* _Objective_
Of the material below, the lines to be retyped are those from the line containing "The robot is" through the line containing "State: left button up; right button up", inclusive; reproduce them exactly.

* _Dataset content_
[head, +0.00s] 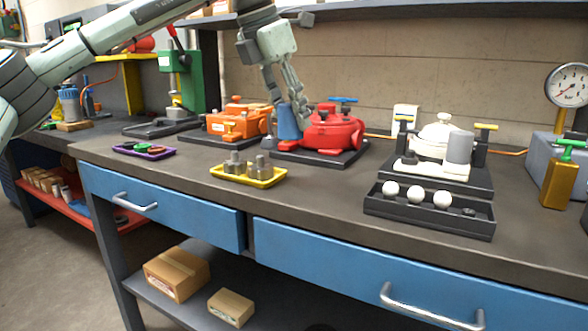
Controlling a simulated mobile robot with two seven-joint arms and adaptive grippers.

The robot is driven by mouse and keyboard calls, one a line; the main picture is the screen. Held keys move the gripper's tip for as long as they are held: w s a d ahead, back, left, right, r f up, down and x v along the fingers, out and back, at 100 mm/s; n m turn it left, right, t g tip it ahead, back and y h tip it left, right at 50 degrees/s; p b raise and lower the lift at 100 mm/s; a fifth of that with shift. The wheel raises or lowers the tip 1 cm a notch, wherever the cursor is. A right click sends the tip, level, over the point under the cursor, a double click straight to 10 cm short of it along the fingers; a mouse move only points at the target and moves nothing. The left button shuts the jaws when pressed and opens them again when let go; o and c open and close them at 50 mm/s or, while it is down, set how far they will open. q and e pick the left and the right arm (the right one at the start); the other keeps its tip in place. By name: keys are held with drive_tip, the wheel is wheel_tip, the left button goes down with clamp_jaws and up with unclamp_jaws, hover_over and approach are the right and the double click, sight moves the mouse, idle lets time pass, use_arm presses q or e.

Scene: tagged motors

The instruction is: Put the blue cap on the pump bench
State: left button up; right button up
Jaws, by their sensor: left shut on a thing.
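My left gripper (289,104) reaches down from the top of the head view and is shut on the blue cap (288,125). The cap is a plain blue cylinder, held upright at the left end of the red pump (332,131). The red pump sits on a dark base plate (345,158) with a blue-handled valve behind it. I cannot tell whether the cap touches the pump or the plate. My right gripper is not in view.
An orange pump unit (240,122) stands to the left. A yellow tray (268,183) with metal parts and a purple tray (168,153) lie in front. A white pump unit (437,141) and a black tray (470,222) with white balls stand right. The bench front between is clear.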

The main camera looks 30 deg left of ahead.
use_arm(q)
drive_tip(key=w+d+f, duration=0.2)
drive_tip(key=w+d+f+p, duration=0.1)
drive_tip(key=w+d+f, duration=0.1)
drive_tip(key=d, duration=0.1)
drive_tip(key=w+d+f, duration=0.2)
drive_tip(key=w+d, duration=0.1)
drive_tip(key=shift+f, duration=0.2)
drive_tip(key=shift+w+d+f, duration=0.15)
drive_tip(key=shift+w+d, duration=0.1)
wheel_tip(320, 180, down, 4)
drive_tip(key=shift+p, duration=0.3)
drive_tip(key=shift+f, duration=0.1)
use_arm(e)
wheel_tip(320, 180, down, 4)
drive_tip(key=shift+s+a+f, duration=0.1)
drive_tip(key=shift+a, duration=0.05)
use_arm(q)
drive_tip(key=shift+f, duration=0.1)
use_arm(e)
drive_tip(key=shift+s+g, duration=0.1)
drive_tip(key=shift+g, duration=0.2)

* _Solution_
The robot is driven by mouse and keyboard calls, one a line; the main picture is the screen. Held keys move the gripper's tip for as long as they are held: w s a d ahead, back, left, right, r f up, down and x v along the fingers, out and back, at 100 mm/s; n m turn it left, right, t g tip it ahead, back and y h tip it left, right at 50 degrees/s; p b raise and lower the lift at 100 mm/s; a fifth of that with shift. The wheel raises or lowers the tip 1 cm a notch, wherever the cursor is. A right click sends the tip, level, over the point under the cursor, a double click straight to 10 cm short of it along the fingers; a mouse move only points at the target and moves nothing. The left button shuts the jaws when pressed and opens them again when let go; o and c open and close them at 50 mm/s or, while it is down, set how far they will open. q and e pick the left and the right arm (the right one at the start); the other keeps its tip in place. By name: keys are held with drive_tip, the wheel is wheel_tip, the left button goes down with clamp_jaws and up with unclamp_jaws, hover_over and approach are the right and the double click, sight moves the mouse, idle lets time pass, use_arm presses q or e.

Scene: tagged motors

The instruction is: Put the blue cap on the pump bench
State: left button up; right button up

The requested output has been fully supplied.